Speaking in Slovak in a shaky and sometimes slurred voice, the pontiff thanked God that "he allowed me another apostolic trip in the name of Christ."
But after beginning his homily by greeting the crowd, which chanted, "Let the Holy Father live!," John Paul asked Cardinal Jozef Tomko to read most of the rest before finishing the last few lines himself.
"Your visit is extremely precious for us because you come to us with weakened health -- with much strain and bearing a cross," Bishop Rudolf Balaz said in welcoming John Paul.
Although the pope's visit got off to a rough start Thursday, when he failed to get through his arrival remarks for the first time in 102 foreign trips, papal spokesman Joaquin Navarro-Valls said the trip "absolutely" would continue.
The Polish-born pope's fierce anti-communism stance is credited with helping to end communist rule across Eastern Europe.
At Friday's Mass, John Paul sat under a yellow canopy and faced a symbol of the city: a statue of the Virgin Mary that was removed before a visit by Soviet leader Nikita Khrushchev in 1964 and returned to the square only after communism collapsed here in 1989.
John Paul referred to the statue in his homily, saying the site "recalls the attempt to profane" Christianity that was "perpetrated by a bleak regime of not so many years ago."
Later, in an address to bishops, the pope said he was delighted at the progress of the Slovak church "after the dark days of persecution and silence."
John Paul's determination inspired the sick in Banska Bystrica, about 120 miles east of the capital, Bratislava.

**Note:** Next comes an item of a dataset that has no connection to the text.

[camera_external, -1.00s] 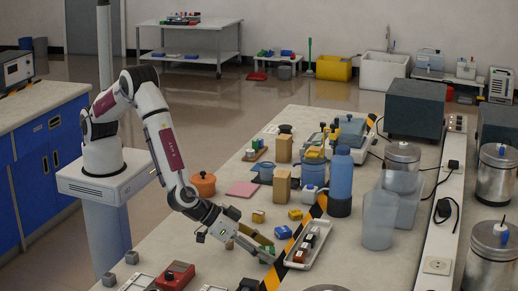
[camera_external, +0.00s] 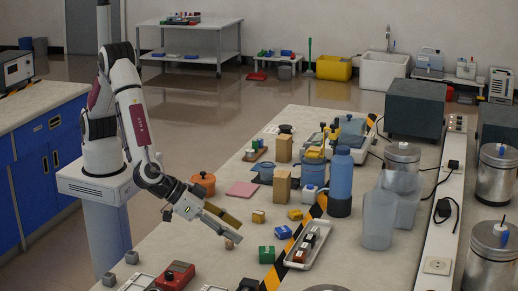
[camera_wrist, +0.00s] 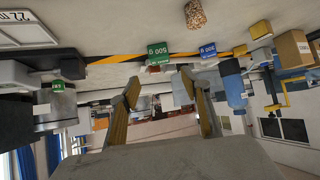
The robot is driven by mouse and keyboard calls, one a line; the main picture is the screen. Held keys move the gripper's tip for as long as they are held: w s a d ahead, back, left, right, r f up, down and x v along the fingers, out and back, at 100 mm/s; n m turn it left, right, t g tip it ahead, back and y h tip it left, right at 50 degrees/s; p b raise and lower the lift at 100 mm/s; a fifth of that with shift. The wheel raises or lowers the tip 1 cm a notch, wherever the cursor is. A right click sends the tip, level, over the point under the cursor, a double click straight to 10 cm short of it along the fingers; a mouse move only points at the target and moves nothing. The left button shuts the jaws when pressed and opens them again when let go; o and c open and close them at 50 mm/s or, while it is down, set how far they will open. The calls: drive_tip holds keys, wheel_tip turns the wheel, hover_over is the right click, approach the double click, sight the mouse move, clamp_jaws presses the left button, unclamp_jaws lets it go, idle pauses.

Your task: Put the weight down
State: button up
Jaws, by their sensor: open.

Several ailing people who had planned to stay in bed during the pope's stop said they decided to attend the Mass after all to pray for, and encourage, the pontiff.
"Ordinary people couldn't even move if they were this sick, and he travels such a great distance," said Veronika Biresova, a 61-year-old retiree.
The pilgrimages have become increasingly difficult. John Paul was supported by aides when he got out of his Lancia limousine at Bratislava airport, then transferred to a lift to board the plane that flew him to Banska Bystrica.
John Paul's spokesman said he would not rule out further papal travel. The Vatican is considering trips next year to Austria, Switzerland and Poland, although none has been confirmed.
"We think at least some, if not all, of these trips will go forward," Navarro-Valls said.
Asked whether the Slovakia trip would be the pope's last, Cardinal Tomko said: "How can you say what is the last with John Paul II? That is very difficult to say because he has his own surprises. We are all in the hands of God, and also him."
When Slovakia came under communist rule in 1948, the church endured intense persecution. Priests were ordained in secret and hundreds were imprisoned or sentenced to forced labor by a regime that confiscated all church property.
The church's sufferings have figured prominently in the pope's visit, which was expected to draw half a million faithful from Slovakia and neighboring countries. On Sunday, the pope will beatify as martyrs a bishop and a nun who were jailed and tortured in the 1950s.
Reaching out to Slovakia, which joins the European Union next year, the pope again urged Europeans to reaffirm traditional family values in the face of materialism, liberal abortion laws and growing legal recognition of homosexual unions.
He called on parents to educate their children in the faith. "The family is the nursery where the little plants, the new generations, are nurtured. In the family, the future of the nation is forged," he said.
Nearly seven in 10 of Slovakia's 5.4 million people are Catholics, and tens of thousands have lined the papal motorcade routes.
"We could not miss such an opportunity to see him," said Peter Goelia, 33, who came to Mass with his wife and two daughters. "Maybe it's the last time."